I can check off the boxes in the "Is building prestige worthwhile for you?" list for the segment of companies that I care about. (Not huge ones.)

I've done a lot of "public prestige building." But the things that actually got me to this point, quickly, were:

1. Being close to the money within the companies I worked at

2. Keeping up a habit of meeting and talking to people 1-1

I realized about five years ago that I enjoy meeting people 1-1 much more than publicly writing and speaking. You can say things a lot more honestly 1-1 without worrying about who might see it one day, and it makes me feel better than trying to turn myself into a public spectacle.

With folks getting much more comfortable meeting remotely, this has become even easier. I've met some great folks who I now have outside-of-work relationships with as well. Usually all it takes is asking someone if they'd like to meet again in three months or so; and, after a couple of these, asking them if there's someone they wouldn't mind introducing on a no-agenda basis.

I also genuinely don't have an agenda for this, other than that I like meeting people.

However, I also find this opening statement telling:

> Most months I get at least one email from an engineering leader who believes they’d be a candidate for significantly more desirable roles if their personal brand were just better known.

Most of us are bad at self-introspecting about our careers. I suspect a lot of the folks thinking this way need more than brand recognition, because this perspective (to me) would be a potential sign of lack of maturity that I would want in a senior leader. (This is a complex topic, and one that I think needs to be handled on case-by-case basis rather than recommending general approaches.)


> 1. Being close to the money within the companies I worked at

This is the #1 bit of advice I give to people if they ask for it about jobs at companies.


People love to work on “projects” (myself included). But when it comes to businesses, projects are only interesting in terms of the revenue they generate. Either you are building revenue or you are building shit.

(Yes, even in a post-ZIRP environment, revenue is king. Cost cutters eventually get cut).


Could you elaborate a bit on what this means?


I used to work in vendor professional services. After the salespeople closed a deal that hit the sweet spot between your needs, how much money you were willing to spend, and the sales guy’s quota, I’d come in to explain what you really bought, how much it could do, and figure out a plan to use what they bought to get them at least part of the way to their goal.

Customers hated me because I was always telling the something less than the salesperson did. They also were not crazy about paying me to give them bad news. Salespeople couldn’t handle me because they couldn’t hide their sales puffery during my implementation efforts. The rest of the company was perennially tired by my team asking for one-offs or advanced techniques to make impossible things out of what our customers bought. This is what it’s like when you’re not near the money: the rest of the rig feels like it’s working at cross-purposes and you’re a cost center.

Meanwhile my sister is a commercial lender at a bank. She writes loans.
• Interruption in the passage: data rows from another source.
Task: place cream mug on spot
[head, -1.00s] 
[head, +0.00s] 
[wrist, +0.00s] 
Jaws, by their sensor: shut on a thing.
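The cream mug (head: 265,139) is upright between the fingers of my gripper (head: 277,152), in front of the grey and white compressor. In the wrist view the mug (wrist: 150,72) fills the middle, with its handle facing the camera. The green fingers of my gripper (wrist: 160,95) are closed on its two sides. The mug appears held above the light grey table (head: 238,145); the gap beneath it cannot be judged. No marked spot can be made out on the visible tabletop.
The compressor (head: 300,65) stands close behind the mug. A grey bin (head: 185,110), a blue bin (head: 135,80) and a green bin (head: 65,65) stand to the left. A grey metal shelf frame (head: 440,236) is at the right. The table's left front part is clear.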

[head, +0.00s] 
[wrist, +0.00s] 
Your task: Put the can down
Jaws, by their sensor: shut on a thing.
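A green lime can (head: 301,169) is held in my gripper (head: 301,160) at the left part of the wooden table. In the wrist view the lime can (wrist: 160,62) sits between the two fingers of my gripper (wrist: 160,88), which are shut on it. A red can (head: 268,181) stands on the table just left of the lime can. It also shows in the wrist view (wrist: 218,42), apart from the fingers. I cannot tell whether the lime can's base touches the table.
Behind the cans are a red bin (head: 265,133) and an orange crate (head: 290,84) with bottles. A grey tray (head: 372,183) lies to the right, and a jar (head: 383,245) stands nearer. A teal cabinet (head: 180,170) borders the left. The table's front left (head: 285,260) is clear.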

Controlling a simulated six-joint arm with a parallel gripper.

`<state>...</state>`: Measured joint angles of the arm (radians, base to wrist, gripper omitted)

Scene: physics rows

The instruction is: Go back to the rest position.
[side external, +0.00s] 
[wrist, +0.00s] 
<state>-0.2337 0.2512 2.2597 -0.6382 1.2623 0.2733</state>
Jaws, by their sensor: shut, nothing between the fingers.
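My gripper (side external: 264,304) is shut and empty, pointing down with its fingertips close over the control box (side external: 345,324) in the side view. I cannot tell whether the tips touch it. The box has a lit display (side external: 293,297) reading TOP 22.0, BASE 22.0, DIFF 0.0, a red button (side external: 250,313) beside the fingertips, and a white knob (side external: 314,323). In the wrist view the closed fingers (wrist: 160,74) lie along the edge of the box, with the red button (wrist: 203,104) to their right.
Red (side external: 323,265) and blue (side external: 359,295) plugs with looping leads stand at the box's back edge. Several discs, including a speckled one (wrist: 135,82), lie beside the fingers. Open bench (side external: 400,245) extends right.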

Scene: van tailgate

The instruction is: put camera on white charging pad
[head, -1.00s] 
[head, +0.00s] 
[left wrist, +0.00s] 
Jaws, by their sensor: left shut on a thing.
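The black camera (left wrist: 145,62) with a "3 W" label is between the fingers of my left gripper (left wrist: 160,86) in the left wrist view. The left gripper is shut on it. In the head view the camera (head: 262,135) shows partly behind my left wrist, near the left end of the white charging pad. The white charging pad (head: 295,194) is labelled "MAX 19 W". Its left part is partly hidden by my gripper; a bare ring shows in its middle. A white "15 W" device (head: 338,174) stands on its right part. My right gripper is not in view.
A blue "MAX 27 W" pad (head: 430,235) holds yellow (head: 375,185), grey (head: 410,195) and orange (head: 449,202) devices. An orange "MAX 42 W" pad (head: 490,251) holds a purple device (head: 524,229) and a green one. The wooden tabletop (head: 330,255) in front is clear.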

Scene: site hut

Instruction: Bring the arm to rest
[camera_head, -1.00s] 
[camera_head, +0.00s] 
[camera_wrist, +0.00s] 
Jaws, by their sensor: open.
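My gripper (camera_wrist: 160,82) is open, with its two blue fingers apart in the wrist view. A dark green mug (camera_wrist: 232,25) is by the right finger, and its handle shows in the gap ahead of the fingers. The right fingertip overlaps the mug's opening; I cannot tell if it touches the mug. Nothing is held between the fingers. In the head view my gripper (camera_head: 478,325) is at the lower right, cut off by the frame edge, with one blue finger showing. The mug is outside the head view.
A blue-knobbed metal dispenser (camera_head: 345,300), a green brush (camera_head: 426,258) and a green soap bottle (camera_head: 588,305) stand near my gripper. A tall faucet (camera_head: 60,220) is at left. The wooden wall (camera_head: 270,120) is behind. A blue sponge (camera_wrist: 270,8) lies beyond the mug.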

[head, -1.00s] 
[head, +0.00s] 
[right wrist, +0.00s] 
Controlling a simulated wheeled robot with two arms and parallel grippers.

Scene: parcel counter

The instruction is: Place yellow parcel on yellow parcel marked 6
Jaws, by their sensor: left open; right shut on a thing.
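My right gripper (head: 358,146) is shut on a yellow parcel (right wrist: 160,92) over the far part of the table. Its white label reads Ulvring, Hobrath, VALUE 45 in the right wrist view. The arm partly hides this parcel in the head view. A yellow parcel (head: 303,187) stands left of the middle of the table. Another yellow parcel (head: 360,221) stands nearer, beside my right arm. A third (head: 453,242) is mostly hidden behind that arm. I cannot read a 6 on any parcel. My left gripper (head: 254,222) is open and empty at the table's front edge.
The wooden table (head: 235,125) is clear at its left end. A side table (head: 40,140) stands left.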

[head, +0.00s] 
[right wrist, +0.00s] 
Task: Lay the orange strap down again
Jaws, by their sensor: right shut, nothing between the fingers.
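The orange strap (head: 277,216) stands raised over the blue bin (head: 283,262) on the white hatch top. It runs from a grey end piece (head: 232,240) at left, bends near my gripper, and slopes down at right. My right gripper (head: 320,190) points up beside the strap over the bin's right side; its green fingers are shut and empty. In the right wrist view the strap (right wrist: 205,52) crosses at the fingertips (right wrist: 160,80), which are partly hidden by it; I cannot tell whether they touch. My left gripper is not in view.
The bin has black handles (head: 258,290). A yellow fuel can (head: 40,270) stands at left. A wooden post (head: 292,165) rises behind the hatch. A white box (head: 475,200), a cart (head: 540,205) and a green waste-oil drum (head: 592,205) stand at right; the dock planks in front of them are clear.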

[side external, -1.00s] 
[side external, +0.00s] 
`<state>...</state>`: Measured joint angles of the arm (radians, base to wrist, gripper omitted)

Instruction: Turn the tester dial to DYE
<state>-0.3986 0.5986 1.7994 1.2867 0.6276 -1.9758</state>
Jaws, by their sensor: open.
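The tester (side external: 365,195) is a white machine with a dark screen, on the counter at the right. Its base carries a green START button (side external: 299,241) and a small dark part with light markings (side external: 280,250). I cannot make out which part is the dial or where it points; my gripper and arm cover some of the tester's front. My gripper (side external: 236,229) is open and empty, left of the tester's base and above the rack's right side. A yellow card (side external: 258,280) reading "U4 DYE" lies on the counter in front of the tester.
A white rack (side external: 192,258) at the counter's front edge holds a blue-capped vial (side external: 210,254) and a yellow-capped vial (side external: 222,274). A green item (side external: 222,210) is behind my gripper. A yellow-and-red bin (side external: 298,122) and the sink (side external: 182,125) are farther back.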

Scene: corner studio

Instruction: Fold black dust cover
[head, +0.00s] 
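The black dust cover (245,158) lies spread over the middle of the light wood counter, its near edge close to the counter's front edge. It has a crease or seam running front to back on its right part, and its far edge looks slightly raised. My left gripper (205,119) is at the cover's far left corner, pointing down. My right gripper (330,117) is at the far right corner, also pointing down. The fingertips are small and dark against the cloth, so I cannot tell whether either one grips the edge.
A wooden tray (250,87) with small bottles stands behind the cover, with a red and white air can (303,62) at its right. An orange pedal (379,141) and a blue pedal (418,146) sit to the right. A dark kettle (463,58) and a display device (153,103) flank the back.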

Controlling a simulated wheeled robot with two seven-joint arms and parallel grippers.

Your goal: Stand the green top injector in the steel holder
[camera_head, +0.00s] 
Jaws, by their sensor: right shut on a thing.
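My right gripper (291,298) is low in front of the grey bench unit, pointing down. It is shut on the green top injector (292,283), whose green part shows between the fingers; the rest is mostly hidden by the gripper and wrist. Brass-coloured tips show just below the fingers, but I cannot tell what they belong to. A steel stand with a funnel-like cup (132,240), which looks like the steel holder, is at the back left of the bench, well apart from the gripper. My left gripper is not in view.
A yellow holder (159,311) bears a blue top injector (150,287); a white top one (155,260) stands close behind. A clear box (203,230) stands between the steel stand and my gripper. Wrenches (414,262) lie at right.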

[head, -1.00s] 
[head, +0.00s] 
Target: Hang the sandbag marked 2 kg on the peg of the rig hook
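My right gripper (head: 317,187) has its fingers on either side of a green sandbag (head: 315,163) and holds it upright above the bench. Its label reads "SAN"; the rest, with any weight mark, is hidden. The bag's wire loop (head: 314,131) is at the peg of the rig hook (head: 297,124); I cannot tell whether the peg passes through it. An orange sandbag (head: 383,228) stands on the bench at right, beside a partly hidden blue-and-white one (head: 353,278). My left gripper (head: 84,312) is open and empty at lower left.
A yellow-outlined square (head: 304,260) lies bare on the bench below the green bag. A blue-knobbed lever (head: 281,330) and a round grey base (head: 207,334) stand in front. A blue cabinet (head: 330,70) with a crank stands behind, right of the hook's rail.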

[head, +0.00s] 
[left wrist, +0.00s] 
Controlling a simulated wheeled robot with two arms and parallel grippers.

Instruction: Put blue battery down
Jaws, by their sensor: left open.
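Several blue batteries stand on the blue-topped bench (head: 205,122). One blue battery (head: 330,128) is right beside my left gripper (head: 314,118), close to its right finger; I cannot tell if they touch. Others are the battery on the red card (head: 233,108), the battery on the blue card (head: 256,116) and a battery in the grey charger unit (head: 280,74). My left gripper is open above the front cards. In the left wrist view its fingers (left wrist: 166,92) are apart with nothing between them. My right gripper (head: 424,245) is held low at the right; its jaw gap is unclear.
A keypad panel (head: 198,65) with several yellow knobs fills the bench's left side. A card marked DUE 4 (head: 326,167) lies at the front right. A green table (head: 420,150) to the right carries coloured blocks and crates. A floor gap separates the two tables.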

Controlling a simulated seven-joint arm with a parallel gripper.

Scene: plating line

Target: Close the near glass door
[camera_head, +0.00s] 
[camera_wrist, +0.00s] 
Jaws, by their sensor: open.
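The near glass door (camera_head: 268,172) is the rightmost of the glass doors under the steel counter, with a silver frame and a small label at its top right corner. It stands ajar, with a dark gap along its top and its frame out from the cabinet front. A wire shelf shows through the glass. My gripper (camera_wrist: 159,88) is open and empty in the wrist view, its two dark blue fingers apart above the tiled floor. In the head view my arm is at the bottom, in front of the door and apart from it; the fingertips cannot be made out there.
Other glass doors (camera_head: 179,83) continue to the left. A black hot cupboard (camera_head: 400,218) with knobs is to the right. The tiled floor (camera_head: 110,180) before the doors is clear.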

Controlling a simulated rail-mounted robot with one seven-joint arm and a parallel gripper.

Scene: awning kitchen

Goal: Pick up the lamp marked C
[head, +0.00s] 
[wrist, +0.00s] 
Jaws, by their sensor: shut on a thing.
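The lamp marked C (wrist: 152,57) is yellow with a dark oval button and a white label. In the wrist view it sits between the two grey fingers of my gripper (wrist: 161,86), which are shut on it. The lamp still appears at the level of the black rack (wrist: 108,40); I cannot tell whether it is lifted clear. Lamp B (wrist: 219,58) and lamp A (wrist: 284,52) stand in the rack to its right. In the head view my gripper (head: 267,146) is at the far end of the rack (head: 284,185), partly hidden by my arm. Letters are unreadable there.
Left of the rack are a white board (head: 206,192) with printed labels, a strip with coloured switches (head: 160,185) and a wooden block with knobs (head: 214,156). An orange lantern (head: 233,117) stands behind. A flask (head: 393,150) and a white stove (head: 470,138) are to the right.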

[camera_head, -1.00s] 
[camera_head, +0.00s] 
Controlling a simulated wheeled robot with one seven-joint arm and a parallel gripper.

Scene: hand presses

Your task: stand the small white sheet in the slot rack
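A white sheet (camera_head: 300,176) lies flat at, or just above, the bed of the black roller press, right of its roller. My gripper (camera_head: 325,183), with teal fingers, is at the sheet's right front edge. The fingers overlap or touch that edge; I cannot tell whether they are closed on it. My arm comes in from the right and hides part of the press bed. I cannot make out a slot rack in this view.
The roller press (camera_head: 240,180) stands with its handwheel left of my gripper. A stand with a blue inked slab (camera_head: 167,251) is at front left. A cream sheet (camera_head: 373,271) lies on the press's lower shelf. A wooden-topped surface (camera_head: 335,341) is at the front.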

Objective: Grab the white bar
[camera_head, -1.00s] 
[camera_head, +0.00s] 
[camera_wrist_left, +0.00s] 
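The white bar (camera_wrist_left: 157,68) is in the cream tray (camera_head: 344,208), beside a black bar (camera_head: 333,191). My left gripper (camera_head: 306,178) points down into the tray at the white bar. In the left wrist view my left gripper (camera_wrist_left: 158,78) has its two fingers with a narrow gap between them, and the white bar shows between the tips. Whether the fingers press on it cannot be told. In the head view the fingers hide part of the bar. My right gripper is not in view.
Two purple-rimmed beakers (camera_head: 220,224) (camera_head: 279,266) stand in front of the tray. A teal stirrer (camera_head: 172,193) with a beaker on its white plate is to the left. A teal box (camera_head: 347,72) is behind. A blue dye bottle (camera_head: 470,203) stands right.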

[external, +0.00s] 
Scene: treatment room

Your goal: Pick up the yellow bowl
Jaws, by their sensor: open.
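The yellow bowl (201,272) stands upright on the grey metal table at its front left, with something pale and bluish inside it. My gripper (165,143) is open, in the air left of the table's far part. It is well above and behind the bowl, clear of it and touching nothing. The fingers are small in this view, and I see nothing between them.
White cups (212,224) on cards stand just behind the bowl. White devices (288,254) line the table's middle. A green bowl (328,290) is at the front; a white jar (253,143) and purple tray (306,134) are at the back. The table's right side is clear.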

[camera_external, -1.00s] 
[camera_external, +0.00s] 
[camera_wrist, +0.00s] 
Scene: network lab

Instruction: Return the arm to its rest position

That’s a pretty good example of a person who cannot help being in line with the money: not only is she selling the company’s product, but the product is actually money. Whereas when you’re out of line with the money you’re constantly forced to justify your working existence, the guy in line with the money can just take a slice of the deal.


Work on revenue-generating projects/products. When push comes to shove, cost centers are cut first. If you work on search ads at Google, you have a lot of job security. I wouldn’t want to work on customer support tools there…


That's a valid approach. Another valid approach is to make sure that you're eminently hireable instead of worrying about corporate politics or job security. If you're that, then leaving a company (voluntarily or otherwise) is no big deal because you can always get job elsewhere.


During a significant economic downturn, with lots of layoffs, there are no shortage of eminently hireable people who are still not hired.


There's usually a team that is directly responsible for the part of the product that generates revenue, and management loves them. Every other team is basically just support and may be necessary but they don't get as much attention.


'coz companies are not good at estimating and attributing added value. It's genuinely hard.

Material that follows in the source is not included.